Ein sogenannter Höhentrog ist ein Gebilde tieferen Luftdrucks in höheren Troposphärenschichten. Dieser ist mit Kaltluft angefüllt und drückt aufgrund ihres Gewichtes die darunter liegenden Luftschichten zusammen. Die Druckflächen sinken in der Höhe ab und es entsteht eine Zone tiefen Luftdrucks. In den Höhenkarten (500 hPa also 5,5 km Höhe) sind die Isohypsen (Linien gleicher geopotentieller Höhe) zyklonal (Nordhalbkugel: gegen den Uhrzeigersinn) gekrümmt. Analog dazu gibt es den Höhenrücken. Dort sind die Isohypsen antizyklonal gekrümmt. Man kann sehr schnell sehen wo Warmluftadvektion (Trogvorderseite) und wo Kaltluftadvektion (Trogrückseite) stattfindet. Daher spielen Tröge und Rücken eine wichtige Rolle beim Luftmassenaustausch zwischen den höheren und niederen geographischen Breiten. Aber auch lokales Wettergeschehen lässt sich sehr schnell einschätzen.

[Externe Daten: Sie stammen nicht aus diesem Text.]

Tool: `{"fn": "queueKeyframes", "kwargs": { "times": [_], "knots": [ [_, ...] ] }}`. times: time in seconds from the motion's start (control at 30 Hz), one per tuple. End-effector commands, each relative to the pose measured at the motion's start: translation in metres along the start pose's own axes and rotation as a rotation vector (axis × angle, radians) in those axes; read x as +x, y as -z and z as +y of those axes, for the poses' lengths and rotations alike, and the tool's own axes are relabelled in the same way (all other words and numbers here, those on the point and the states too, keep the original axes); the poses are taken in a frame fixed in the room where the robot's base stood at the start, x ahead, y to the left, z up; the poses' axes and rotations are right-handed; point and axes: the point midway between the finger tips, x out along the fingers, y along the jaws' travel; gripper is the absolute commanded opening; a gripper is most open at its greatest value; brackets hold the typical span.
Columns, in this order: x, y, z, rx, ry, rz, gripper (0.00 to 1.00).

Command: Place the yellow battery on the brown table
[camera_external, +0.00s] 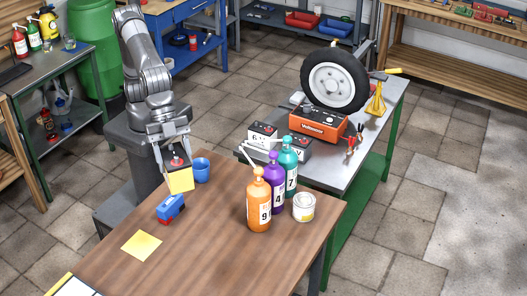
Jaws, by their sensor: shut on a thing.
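The yellow battery (180,181) is a small boxy thing with a dark top and a bit of red on it. My gripper (177,163) is shut on it from above, and the fingers and wrist hide part of its top. The battery is slightly tilted in the picture. It is over the back left part of the brown table (190,255), left of a blue mug (202,171) and behind a blue tool (170,208). I cannot tell whether its underside touches the tabletop.
An orange bottle (258,203), a purple bottle (274,185), a teal bottle (289,165) and a tin can (304,207) stand at the right. A flat yellow note (142,245) lies front left. The front middle is clear. A grey-topped bench (349,135) stands behind.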

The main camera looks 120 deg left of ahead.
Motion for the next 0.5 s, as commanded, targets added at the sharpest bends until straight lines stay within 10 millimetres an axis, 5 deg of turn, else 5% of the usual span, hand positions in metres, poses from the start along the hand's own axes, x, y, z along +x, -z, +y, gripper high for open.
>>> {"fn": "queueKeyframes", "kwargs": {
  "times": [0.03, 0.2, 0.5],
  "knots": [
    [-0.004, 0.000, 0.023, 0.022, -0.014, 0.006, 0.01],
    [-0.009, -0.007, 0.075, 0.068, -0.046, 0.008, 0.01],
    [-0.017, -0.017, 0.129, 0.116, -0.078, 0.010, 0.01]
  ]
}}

Cutoff- bzw. Abschnürprozess
Sowohl Trog als auch Rücken bilden Wellen, also eine mäandrierende Höhenströmung. Diese Wellen können stationär sein, aber auch instationär. Bei letzterem kann es zu einer Amplitudenvergrößerung kommen und schließlich zu einer Instabilität, bei der die Höhenkaltluft abgetrennt wird bzw. abgeschnürt wird. Daher wird dieser Prozess oft auch Cuttoff-Prozess genannt oder Abschnürprozess. Es entsteht in der Höhe ein Kaltlufttropfen. Diese Analogie ist gar nicht so verkehrt, da in der 500hPa Karte der Prozess aussieht wie ein Tropfen, der sich von einer Regenrinne abschnürt.
Die Kaltlufttropfen bilden sich häufig an den Randbereichen eines Bodentiefs und ziehen langsam mit der Bodenströmung. In Zugrichtung findet man vorderseitig des Kaltlufttropfens Kaltluftadvektion, auf der Rückseite Warmluftadvektion, haben aber keine klassischen Frontensysteme. Sie erschweren meistens die Vorhersage, da die Verlagerung nicht immer eindeutig über einen längeren Zeitraum vorhergesagt werden kann.
Diese kalten Höhentiefs können durchaus sehr wetterwirksam sein, obwohl am Boden der Luftdruck sonniges Wetter vermuten lassen würde. Besonders im Sommer kann die sehr niedrige Kerntemperatur zu Labilität der atmosphärischen Schichtung und damit zu einer Schwergewitterlagen mit hohen Regensummen führen. Die Heinrichsflut von 1965 gilt als ein klassisches Beispiel dafür.